Monday, October 25, 2004


Thursday: board meeting. This was the one where they were supposed to implement their lame-ass fundraising proposal, come up with a schedule, answer all of our questions, etc.

Our questions were basic. Is this a plan to end the year with a zero balance, or a real plan for our survival through 2005? Why do your budget and our budget have a gap of about $20,000? Will you pay us for our vacation days when ... sorry, if ... the organization folds?

Well, they didn't answer many of these, and the answers they gave were infuriatingly dodgy. Fucking weasels.

They want to write a fundraising letter and raise over $20,000 in the last two months of the year, during the Thanksgiving and Christmas holidays. None of these people has ever written a fundraising letter before, except the board member I like to call Cocky Asshole, who has worked for organizations before that did fundraising. That probably means other people wrote letters and had him approve them.

Fundraising is an art and a science. They've ignored the science - the budgets I drafted that suggested if we do exactly this, we might raise $15,000 if we're lucky and everyone works really hard. They want to raise $23,000, and I think they're crazy.

Now they're making mincemeat out of the art of writing a fundraising letter. In a nutshell, they want a letter that begs for money and says pretty dramatically, "if you don't do it now, we won't be around next year." But they don't want to panic people. But they want it to sound urgent. but not desperate.

So I would think they ask the one guy who's employed as their fundraising specialist to write the letter, hmm? Nope. They want to work with me - meaning, they don't trust me and want to write it over my shoulder to make sure I don't fuck it up.

So I told them, fine, you write the first draft. You seem to have a good idea what the letter will look like.
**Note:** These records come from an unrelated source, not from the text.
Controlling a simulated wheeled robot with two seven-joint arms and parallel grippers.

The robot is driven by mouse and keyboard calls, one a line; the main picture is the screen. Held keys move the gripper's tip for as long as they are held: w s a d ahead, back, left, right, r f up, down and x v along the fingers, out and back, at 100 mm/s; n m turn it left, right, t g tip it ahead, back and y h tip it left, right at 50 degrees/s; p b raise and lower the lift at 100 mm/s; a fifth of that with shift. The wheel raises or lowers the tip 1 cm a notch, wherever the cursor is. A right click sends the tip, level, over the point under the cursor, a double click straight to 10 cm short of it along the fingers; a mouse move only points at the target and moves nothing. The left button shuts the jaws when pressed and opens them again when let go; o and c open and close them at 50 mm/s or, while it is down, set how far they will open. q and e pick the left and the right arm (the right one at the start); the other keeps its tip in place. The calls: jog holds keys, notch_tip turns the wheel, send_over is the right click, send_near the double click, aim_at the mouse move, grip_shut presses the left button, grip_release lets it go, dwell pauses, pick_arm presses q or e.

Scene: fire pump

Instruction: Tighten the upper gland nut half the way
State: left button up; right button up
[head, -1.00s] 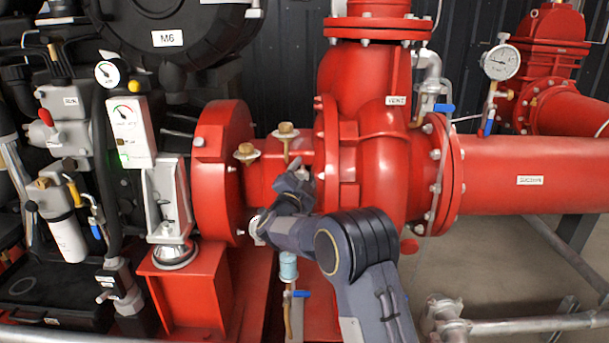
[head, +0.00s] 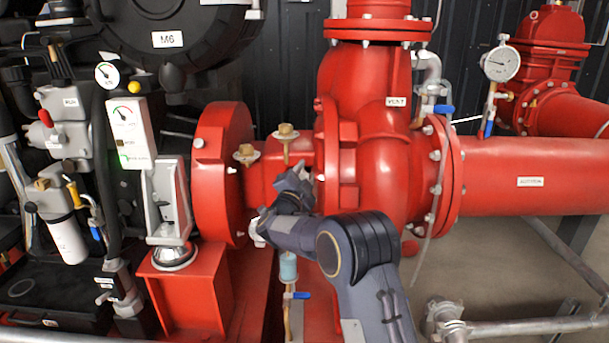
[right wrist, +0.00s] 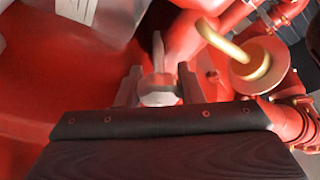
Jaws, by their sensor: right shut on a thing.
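My right gripper (head: 297,174) is at the red pump's shaft housing, just below the right-hand brass cup, in the head view. In the right wrist view its two fingers (right wrist: 160,88) stand on either side of a pale metal nut (right wrist: 158,94) on a stud and are shut on it. I take this as the upper gland nut. The fingers partly cover its sides. In the head view the nut is hidden behind my gripper and wrist. My left gripper is not in view.
Two brass cups stand on the housing, the left one (head: 246,154) and the right one (head: 286,131). The red flange (head: 330,160) is close on the right.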

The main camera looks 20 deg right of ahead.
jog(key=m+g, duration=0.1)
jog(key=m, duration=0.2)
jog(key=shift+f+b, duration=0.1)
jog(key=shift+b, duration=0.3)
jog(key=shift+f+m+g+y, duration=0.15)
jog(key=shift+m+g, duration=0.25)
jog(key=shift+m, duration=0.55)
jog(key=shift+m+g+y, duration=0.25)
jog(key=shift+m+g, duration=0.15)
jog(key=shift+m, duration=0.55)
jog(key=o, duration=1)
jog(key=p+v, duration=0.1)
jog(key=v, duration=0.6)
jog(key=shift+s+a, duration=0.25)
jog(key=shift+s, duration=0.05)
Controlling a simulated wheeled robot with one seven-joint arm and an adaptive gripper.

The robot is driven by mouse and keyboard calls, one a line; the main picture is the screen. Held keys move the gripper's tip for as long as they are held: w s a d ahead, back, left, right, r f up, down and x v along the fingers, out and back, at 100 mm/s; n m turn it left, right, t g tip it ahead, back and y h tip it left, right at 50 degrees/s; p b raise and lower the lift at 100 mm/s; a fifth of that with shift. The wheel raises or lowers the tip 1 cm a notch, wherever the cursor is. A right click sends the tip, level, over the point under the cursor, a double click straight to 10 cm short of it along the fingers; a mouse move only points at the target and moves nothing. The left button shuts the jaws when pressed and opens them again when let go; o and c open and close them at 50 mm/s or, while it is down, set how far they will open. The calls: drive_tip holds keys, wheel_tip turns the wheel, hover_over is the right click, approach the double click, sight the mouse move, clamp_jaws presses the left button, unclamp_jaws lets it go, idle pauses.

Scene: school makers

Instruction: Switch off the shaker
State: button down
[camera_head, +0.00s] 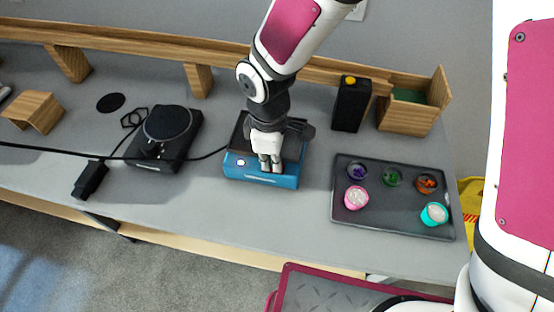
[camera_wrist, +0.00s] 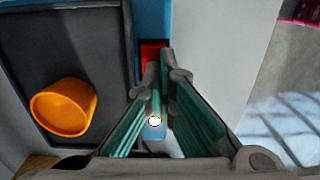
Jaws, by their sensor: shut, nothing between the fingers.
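The shaker (camera_head: 240,172) is a blue box with a dark top plate, standing in the middle of the bench. A small round white button (camera_head: 241,162) shows on its front left; a round white-and-yellow spot (camera_wrist: 154,121) shows between my fingers in the wrist view. A red switch (camera_wrist: 152,52) sits on the shaker's blue edge, partly hidden by my fingertips. My gripper (camera_head: 270,164) is shut and empty, pointing down over the shaker's front edge. Its fingertips (camera_wrist: 167,75) are beside the red switch; I cannot tell whether they touch it. An orange cup (camera_wrist: 63,107) stands on the dark plate.
A black device with a round plate (camera_head: 168,123) stands left, with a cable and a black adapter (camera_head: 90,179). A dark tray (camera_head: 390,220) with several small coloured cups lies right. A black box (camera_head: 350,105) and wooden bin (camera_head: 408,118) stand behind. Bench in front is clear.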

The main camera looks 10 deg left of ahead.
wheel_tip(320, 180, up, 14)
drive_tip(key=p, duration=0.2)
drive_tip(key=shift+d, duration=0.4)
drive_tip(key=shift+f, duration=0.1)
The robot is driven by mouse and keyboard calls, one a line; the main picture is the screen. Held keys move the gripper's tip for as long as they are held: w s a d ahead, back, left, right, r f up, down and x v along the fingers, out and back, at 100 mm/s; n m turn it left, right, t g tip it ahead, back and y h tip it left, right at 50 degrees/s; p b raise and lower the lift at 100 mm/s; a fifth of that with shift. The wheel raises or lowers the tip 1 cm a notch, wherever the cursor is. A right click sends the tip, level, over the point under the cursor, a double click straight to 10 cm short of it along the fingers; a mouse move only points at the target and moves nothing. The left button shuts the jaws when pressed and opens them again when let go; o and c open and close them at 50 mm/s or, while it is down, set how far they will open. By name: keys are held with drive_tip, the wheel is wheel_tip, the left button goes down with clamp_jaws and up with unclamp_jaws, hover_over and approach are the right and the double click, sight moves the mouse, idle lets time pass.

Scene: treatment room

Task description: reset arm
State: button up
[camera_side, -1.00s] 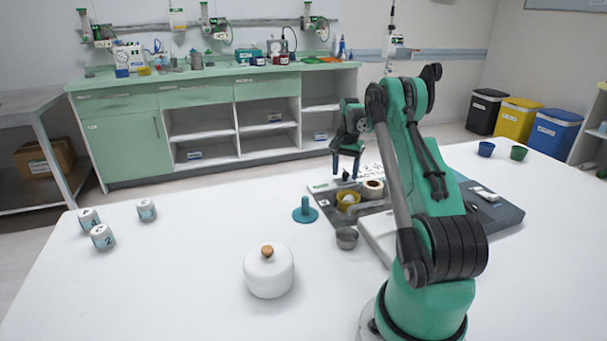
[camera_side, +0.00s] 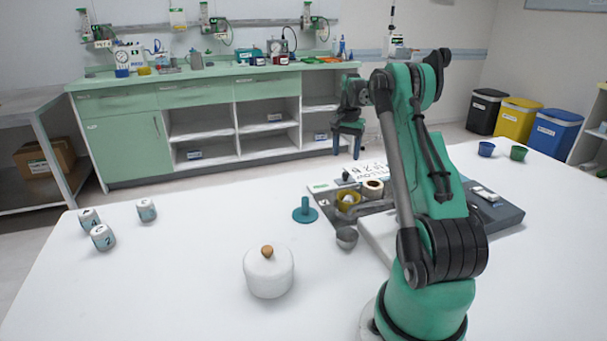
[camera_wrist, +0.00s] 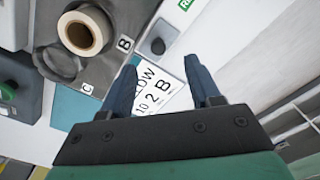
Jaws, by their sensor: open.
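My gripper (camera_side: 347,142) is raised above the far part of the white table, fingers pointing down. It is open and empty. In the wrist view its two blue fingers (camera_wrist: 160,88) stand apart, with a white printed card (camera_wrist: 160,90) below and beyond them. The card's visible print includes "LOW", "10" and "2 B". The card also shows in the side view (camera_side: 368,172), behind the tray (camera_side: 325,202). A tape roll (camera_side: 373,188) and a yellow cup (camera_side: 347,200) sit on the tray. In the wrist view the tape roll (camera_wrist: 86,30) is at upper left.
Blue (camera_side: 486,149) and green (camera_side: 519,153) cups stand far right. The front left is clear.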

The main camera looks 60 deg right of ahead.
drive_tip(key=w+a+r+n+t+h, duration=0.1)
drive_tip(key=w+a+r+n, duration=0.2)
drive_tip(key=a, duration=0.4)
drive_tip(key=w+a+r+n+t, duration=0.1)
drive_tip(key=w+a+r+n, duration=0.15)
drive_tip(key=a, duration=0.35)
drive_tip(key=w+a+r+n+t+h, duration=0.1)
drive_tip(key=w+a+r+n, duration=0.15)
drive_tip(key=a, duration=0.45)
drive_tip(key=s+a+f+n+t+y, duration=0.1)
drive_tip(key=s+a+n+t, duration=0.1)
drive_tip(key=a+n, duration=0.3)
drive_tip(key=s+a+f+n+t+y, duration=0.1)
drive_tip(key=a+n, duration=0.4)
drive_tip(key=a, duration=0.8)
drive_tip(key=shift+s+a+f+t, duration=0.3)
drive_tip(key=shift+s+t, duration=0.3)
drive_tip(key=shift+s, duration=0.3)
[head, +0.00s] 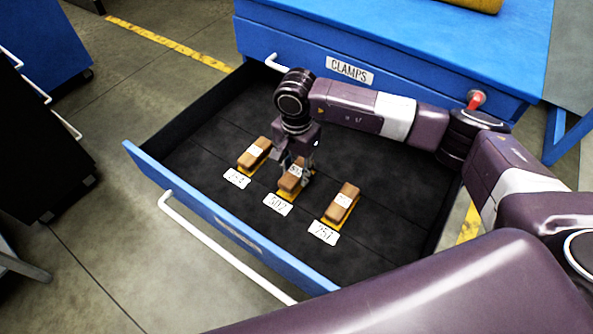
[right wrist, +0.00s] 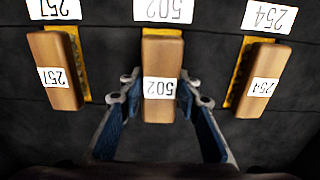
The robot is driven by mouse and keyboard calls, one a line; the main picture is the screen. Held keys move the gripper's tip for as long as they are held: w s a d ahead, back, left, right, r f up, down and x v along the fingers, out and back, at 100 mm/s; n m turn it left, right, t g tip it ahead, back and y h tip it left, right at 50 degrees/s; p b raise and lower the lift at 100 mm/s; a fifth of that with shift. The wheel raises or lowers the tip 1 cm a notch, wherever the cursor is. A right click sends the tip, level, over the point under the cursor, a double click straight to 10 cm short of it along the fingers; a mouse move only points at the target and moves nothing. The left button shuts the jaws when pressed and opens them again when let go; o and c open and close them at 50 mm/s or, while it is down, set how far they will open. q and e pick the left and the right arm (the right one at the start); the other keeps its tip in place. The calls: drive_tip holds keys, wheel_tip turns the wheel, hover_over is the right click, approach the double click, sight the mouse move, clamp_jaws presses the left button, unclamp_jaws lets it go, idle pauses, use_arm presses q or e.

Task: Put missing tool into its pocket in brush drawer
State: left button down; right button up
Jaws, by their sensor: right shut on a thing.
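The open brush drawer (head: 395,205) has a black lining with yellow pockets in a row. A brown wooden brush labelled 502 (right wrist: 162,60) is at the middle pocket, whose printed label 502 (head: 278,204) lies in front. My right gripper (right wrist: 158,97) is shut on this brush, one finger on each side. The brush lines up with its pocket and yellow shows at its end; I cannot tell whether it is fully seated. Brush 254 (head: 254,153) and brush 257 (head: 342,202) lie in the pockets on either side, by matching labels. My left gripper is not in view.
The drawer's blue front (head: 232,220) with a white handle faces the lower left. A blue cabinet with a closed CLAMPS drawer (head: 349,71) stands behind. A dark cabinet (head: 40,140) is at the left. The drawer's right part is bare.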

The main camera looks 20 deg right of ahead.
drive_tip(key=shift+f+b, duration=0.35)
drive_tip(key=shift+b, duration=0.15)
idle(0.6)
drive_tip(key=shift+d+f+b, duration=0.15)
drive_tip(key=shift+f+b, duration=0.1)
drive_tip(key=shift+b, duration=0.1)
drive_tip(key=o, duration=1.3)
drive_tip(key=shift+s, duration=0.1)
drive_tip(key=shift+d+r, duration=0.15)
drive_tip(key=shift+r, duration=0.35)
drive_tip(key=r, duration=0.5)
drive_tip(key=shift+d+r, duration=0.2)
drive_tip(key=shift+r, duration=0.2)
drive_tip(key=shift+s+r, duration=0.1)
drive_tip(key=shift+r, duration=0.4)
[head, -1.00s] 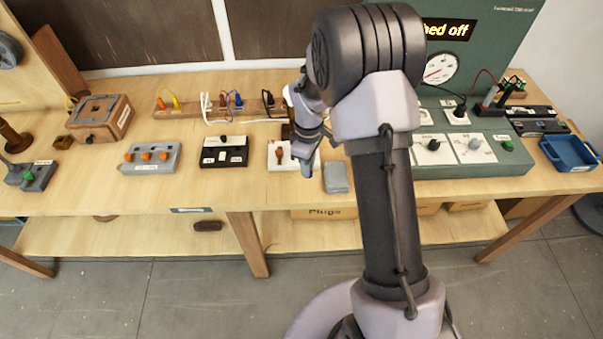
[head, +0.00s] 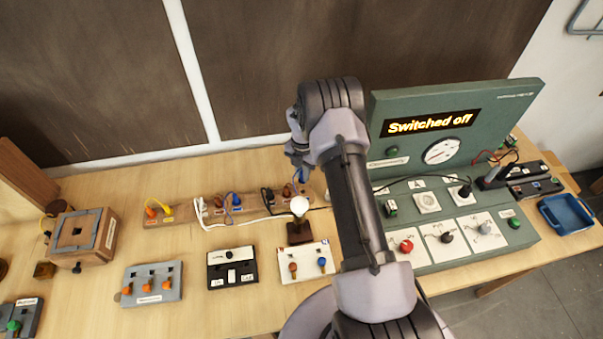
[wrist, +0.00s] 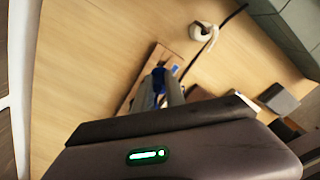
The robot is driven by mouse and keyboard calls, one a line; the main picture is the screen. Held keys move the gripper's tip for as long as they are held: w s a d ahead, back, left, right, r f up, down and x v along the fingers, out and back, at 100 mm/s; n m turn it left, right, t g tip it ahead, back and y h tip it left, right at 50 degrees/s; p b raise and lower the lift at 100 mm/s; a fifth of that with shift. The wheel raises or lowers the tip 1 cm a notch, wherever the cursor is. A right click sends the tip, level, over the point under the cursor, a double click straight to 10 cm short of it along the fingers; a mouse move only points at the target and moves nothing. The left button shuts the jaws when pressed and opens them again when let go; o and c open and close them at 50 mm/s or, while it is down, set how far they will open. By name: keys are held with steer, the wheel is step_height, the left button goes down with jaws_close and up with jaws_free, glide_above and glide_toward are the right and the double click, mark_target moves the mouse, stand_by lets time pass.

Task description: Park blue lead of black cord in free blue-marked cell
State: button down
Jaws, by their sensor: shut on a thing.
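My gripper (head: 298,160) is above the right end of a wooden strip (head: 184,216) at the back of the bench. It is shut on the blue lead (head: 302,177), which also shows between the fingers in the wrist view (wrist: 158,82). The black cord (head: 267,196) lies by the strip, with a brown lead (head: 288,190) standing close to the blue one. In the wrist view, a blue mark (wrist: 175,68) shows on the strip just beyond the fingers. Whether the lead touches the cell cannot be told.
A lamp with a white bulb (head: 299,206) stands in front of the strip. A white cord (head: 203,214) and other coloured leads occupy the strip's left part. A white block (head: 303,279) with brown and blue knobs lies in front. A green panel (head: 440,250) stands right.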

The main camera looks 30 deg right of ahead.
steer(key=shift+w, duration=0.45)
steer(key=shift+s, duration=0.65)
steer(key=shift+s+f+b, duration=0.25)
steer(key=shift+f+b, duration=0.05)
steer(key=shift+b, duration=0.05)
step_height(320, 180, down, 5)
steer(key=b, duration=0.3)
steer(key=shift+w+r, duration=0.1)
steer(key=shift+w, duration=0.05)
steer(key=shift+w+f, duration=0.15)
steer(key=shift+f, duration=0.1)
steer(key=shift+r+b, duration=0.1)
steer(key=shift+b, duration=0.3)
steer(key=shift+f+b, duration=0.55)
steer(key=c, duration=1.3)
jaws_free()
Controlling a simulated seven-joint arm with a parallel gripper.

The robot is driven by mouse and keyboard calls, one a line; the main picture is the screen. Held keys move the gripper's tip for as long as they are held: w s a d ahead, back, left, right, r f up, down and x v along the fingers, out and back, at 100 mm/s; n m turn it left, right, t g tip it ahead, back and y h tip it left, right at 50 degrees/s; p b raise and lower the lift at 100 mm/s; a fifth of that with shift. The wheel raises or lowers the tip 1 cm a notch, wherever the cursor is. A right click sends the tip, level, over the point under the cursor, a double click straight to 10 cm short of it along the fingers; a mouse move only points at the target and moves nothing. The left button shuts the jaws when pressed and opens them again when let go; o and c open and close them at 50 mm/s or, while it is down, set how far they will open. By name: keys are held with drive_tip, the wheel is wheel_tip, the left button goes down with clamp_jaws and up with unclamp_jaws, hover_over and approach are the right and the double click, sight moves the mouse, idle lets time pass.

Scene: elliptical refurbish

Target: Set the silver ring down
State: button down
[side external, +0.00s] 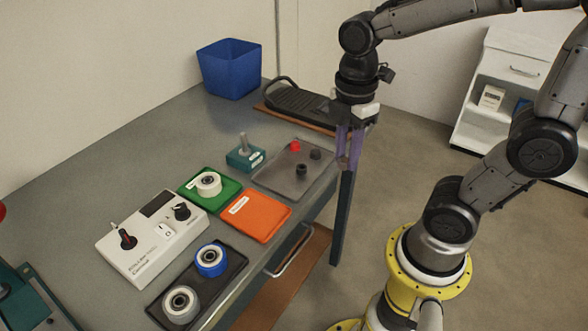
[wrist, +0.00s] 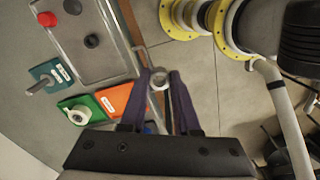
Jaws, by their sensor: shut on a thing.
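My gripper (side external: 349,162) has purple fingers and hangs at the right edge of the bench, beside the grey tray. In the wrist view my gripper (wrist: 161,76) is shut on a small silver ring (wrist: 159,79), held between the fingertips. In the side view the fingers hide the ring, or it is too small to make out. The grey tray (side external: 270,181) holds a red part (side external: 295,146) and two dark knobs (side external: 302,169).
A green pad (side external: 229,195) with a white wheel (side external: 208,184), an orange pad (side external: 253,217), a teal block (side external: 240,160) and a control box (side external: 140,252) stand on the bench. A dark tray (side external: 230,288) holds blue (side external: 211,260) and grey (side external: 181,305) wheels. A blue bin (side external: 229,70) stands behind.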

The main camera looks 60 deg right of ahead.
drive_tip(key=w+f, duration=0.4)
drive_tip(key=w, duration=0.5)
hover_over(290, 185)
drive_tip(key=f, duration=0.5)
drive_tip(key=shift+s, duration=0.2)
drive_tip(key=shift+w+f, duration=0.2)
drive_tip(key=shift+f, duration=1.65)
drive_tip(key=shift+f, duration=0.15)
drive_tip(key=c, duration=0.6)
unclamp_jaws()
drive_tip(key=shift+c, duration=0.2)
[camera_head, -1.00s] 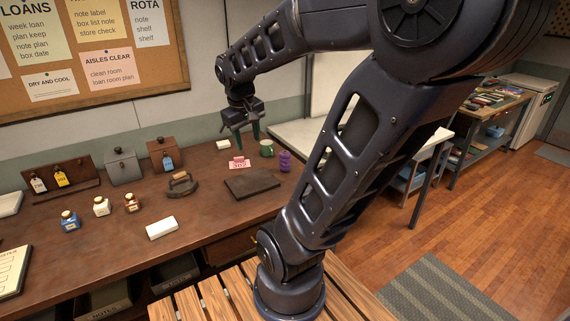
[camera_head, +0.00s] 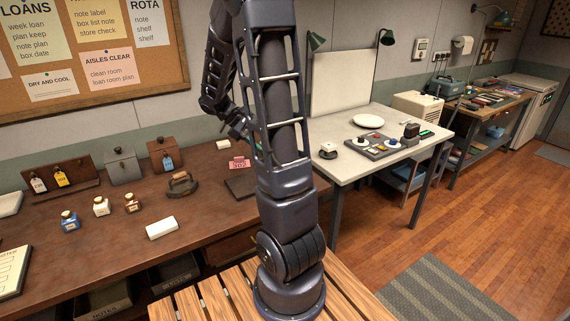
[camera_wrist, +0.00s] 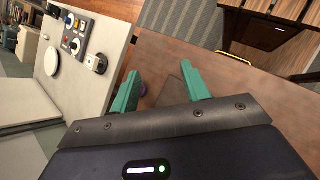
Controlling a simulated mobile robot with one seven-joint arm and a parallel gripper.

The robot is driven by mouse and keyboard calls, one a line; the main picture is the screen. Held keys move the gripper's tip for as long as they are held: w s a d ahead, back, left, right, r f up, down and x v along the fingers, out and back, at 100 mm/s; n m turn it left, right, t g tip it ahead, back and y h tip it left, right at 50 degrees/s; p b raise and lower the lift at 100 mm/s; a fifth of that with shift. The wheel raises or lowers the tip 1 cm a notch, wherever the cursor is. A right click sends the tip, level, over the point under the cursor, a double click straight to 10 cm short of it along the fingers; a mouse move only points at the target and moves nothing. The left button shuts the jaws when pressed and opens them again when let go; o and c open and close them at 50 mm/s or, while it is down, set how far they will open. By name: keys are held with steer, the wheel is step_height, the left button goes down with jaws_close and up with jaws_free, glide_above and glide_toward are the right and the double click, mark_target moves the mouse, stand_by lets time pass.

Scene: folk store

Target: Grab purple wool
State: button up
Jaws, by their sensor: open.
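The purple wool shows in the wrist view as a small purple patch (camera_wrist: 143,90), mostly covered by the left finger. In the head view my arm hides it. My gripper (camera_wrist: 160,72) is open, with its two green fingers spread apart above the brown desk (camera_wrist: 150,52). The wool sits by the inner edge of the left finger; I cannot tell whether they touch. No object is held between the fingers. In the head view the gripper is mostly behind my arm.
A dark flat board (camera_head: 240,187) and a pink sign (camera_head: 240,163) are on the desk near the gripper. An iron (camera_head: 182,184), a white block (camera_head: 162,228) and small ink bottles stand further left. A pale table (camera_head: 345,168) adjoins at right, bearing a plate (camera_head: 368,121).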

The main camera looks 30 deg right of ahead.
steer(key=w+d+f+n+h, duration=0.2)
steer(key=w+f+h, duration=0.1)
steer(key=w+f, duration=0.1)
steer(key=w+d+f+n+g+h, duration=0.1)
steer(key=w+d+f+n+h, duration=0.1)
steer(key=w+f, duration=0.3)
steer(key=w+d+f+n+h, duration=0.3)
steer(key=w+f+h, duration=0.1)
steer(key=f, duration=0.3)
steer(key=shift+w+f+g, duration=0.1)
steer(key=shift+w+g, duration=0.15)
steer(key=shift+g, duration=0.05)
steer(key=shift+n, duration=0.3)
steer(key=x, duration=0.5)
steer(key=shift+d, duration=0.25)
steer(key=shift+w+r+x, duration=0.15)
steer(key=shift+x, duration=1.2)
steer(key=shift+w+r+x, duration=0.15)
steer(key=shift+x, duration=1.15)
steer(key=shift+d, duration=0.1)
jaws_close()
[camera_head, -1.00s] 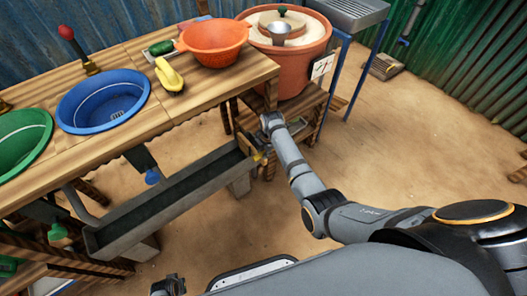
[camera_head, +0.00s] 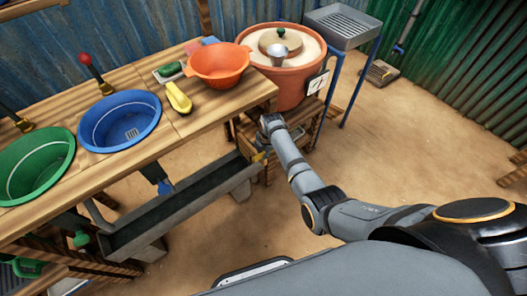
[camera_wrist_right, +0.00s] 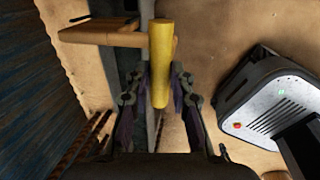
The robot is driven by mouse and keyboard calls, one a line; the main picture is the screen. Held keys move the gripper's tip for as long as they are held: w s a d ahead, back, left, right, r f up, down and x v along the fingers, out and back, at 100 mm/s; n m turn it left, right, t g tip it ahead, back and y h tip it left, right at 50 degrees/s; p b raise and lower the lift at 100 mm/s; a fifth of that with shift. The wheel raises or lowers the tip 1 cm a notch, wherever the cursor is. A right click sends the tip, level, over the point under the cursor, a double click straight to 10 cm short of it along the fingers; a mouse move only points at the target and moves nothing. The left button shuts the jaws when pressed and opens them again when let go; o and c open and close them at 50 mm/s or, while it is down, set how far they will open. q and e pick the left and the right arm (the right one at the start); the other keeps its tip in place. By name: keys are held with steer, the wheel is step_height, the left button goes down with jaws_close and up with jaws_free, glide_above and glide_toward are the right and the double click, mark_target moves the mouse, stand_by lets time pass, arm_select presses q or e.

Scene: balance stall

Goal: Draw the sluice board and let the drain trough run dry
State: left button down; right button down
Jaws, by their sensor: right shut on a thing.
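The grey drain trough (camera_head: 185,204) runs slantwise below the bench's front edge in the head view. Its inside looks dark, and I cannot tell whether it holds water. My right gripper (camera_head: 263,152) is at the trough's far right end. In the right wrist view the right gripper (camera_wrist_right: 160,88) is shut on a yellow cylindrical handle (camera_wrist_right: 160,60). A wooden bar (camera_wrist_right: 105,36) lies beside the handle's far end. The sluice board itself cannot be made out clearly. The handle shows as a small yellow spot in the head view. My left gripper is out of view.
The wooden bench (camera_head: 222,102) carries a green basin (camera_head: 35,165), a blue basin (camera_head: 120,122), an orange colander (camera_head: 219,65) and a yellow object (camera_head: 178,97). A terracotta pot (camera_head: 288,88) stands at the bench's right end. The sandy floor (camera_head: 430,140) is open on the right.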

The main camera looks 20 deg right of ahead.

So go ahead.

They wrote a first draft, and I swear it looked like a suicide note. I would have jumped out a window if I had gotten this letter in the mail - especially if I was a former board member, or former executive director. It was desperate, shrill, and it was so panicky that it intimated that the recipient should feel responsible if the organization collapsed.

So they dicked around with it a little bit in the board meeting and decided that they would meet "my expert opinion." (After they said I wasn't a "fundraising professional" in the last board meeting.) Mr. Asshole flashed his best Cheshire cat grin and told me, "What we were offering to do was help you with this letter. We didn't want to suggest that you wouldn't be involved." I could have stabbed him.

So I expect this morning that I'll have another shitty draft in my mailbox, and they'll tell me that they've done their best, now it's up to me to make it beautiful. Put some lipstick on this pig, make it purty. I hate being a part of their ridiculous plan, and now they've made me the center of it.

Friday: board event! A wine tasting, perfect for all their pompous rich elitist friends. We gave away a few items and did a small sloppy silent auction. I did a ten-minute pitch for the organization and everybody told me what a wonderful job I did. It sounded like "we're completely fucking up the place. You're doing such a great job smiling while we do it!"

Someone handed me a bottle of wine at the end of the night. No, not someone: another one of our board members. I got so many compliments that night that I was completely nauseated. We need leadership, not pats on the back. Flattery and a bottle of booze will get you nowhere, you pompous ostrich head-in-the-sand assholes.